Exercise directions: Copy out each line of the listing that has the word "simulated" in it.

Data supplied:

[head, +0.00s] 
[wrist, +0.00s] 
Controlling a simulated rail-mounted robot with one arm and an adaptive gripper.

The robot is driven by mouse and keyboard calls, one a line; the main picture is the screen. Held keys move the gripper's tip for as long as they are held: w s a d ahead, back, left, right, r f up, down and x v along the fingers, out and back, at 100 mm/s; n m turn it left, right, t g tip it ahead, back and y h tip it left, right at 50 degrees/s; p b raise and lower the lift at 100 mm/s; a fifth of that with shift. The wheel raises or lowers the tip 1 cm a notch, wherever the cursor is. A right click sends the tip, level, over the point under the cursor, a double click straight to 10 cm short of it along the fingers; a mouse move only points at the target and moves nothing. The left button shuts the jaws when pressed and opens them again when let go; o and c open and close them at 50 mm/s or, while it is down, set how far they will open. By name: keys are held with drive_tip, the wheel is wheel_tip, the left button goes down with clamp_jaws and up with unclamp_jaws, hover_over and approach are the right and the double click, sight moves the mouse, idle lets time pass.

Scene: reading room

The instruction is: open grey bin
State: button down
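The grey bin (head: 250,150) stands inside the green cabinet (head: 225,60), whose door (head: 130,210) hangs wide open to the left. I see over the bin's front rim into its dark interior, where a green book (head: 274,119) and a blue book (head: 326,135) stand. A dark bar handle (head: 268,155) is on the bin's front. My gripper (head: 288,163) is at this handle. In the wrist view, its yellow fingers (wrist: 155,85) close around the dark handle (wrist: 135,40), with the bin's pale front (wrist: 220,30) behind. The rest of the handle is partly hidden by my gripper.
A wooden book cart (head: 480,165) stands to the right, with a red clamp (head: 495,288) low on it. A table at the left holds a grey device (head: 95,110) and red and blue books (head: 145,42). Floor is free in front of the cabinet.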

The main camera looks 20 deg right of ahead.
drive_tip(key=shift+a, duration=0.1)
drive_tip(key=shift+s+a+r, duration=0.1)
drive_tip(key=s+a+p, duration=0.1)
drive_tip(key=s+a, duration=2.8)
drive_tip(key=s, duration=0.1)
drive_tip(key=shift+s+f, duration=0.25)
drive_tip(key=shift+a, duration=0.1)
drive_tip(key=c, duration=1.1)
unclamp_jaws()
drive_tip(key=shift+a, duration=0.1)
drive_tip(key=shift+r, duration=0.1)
...
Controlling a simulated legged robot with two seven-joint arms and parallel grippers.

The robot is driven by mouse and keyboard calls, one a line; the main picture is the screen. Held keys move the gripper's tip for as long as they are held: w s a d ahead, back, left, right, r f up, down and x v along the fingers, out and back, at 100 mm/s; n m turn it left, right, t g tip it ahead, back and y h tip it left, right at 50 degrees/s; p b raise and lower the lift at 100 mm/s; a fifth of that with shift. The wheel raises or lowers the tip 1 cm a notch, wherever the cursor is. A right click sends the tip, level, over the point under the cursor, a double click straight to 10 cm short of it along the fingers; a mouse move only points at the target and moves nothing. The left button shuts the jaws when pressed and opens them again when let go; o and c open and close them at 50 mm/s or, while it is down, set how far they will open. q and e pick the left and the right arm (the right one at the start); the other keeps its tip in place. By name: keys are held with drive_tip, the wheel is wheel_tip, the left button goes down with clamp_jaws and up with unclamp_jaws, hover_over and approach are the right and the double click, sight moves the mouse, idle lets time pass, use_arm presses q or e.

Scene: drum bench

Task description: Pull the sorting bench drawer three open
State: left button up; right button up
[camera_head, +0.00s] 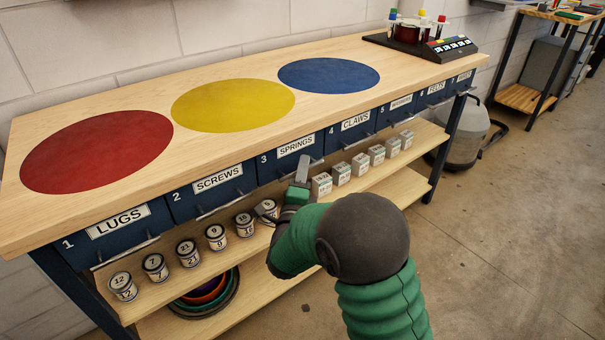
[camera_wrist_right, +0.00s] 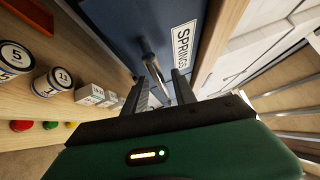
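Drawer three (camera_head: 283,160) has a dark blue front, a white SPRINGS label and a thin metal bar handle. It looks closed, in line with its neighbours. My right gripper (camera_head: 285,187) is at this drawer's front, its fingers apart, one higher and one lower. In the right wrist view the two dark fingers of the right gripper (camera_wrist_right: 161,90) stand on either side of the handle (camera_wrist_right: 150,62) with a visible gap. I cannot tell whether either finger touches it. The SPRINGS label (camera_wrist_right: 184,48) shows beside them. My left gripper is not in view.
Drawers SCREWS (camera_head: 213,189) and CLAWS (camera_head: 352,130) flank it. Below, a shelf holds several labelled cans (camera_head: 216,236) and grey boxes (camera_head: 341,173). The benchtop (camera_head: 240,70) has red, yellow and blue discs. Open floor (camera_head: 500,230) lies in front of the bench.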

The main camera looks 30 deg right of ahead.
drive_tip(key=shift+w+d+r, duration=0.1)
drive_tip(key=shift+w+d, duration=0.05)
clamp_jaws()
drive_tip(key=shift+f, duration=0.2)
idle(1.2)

Full response:
Controlling a simulated rail-mounted robot with one arm and an adaptive gripper.
Controlling a simulated legged robot with two seven-joint arms and parallel grippers.

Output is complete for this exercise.